You're placing all people who express skepticism in one bucket and assigning beliefs to them based on your prejudices. It's called black and white thinking, or in psychology, splitting, and it's the basis of a straw man argument that I've heard many times in this forum. You're painting "skeptics" with a broad brush.

Try this:

"That's why I don't listen to Republicans because they are just as blind as they accuse Democrats of being. They think because they can spout out their beliefs that that somehow excludes them from being blind and in denial. Even when the opposite belief IS true, it will never be true for Republicans. "

Now replace Republicans with Democrats, and Democrats with Republicans in the passage. Or Republicans with scientists and Democrats with mediums. Since many of my posts in this forum are from a skeptical point of view, that must mean by now you've moved on to another post since you never listen to "those kind of people" ... meaning people like me. "You know how THOSE people are..." How do you suppose that makes skeptics like me feel when we post here? Welcome? Accepted?

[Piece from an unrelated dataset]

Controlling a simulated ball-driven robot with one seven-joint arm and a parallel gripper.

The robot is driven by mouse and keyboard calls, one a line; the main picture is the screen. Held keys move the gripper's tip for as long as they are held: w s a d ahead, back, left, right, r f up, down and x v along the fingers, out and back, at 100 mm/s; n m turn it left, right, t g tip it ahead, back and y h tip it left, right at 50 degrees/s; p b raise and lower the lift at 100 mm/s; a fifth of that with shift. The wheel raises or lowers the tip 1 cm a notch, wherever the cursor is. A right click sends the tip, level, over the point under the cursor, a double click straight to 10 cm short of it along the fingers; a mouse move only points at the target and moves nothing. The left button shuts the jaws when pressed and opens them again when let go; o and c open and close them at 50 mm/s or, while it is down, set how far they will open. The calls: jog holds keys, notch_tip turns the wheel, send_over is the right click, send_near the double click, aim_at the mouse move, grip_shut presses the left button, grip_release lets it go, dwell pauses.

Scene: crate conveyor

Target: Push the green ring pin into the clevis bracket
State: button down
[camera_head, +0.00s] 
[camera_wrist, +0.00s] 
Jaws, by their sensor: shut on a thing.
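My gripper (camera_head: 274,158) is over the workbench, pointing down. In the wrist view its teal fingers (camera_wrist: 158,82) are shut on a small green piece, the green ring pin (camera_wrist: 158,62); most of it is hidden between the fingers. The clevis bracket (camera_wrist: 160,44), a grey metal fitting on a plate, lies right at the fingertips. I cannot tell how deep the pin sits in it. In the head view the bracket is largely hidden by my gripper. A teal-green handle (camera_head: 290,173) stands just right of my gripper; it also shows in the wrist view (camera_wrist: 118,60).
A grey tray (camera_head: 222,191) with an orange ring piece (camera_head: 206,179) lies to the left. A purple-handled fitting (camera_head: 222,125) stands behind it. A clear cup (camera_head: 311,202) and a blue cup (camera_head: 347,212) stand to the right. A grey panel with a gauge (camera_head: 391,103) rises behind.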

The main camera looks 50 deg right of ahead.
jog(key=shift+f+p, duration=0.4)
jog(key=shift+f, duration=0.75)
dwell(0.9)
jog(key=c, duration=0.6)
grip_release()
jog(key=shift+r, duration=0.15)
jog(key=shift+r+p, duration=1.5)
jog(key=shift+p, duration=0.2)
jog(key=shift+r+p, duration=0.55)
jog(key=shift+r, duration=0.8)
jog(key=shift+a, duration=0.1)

It's not a black and white world, and few skeptics are 100% skeptical about everything. I suspect many people in this forum don't understand this, based on the reaction I've seen to some of the more skeptical posts here. And plenty of so-called "believers" are blind to the possibility that they just might be dead wrong about their beliefs.

Here is an example: when I was studying the environmental sciences as a grad student in a major eastern university, a fellow grad student and I approached a well-know ecologist (the science, not the activist movement) in the department about possibly doing an ecological study of Loch Ness to see if it might support a large vertebrate (if nothing else, it would have been a great place to try some single malts). He told us he thought that would be a hard sell, but opening a file cabinet drawer he showed us his collection of sasquatch research materials (this was in 1976, by the way) ... he thought the ecosystem in the Pacific Northwest could very well support a large undiscovered primate breeding population.

Did he take a skeptical, scientific approach to things? You bet ... so have all the scientists I've known over the years. But many of them are open to the possibility that we don't know everything under the sun ... not all are radical materialists, and many of them have religious or spiritual beliefs in spite of their "skepticism".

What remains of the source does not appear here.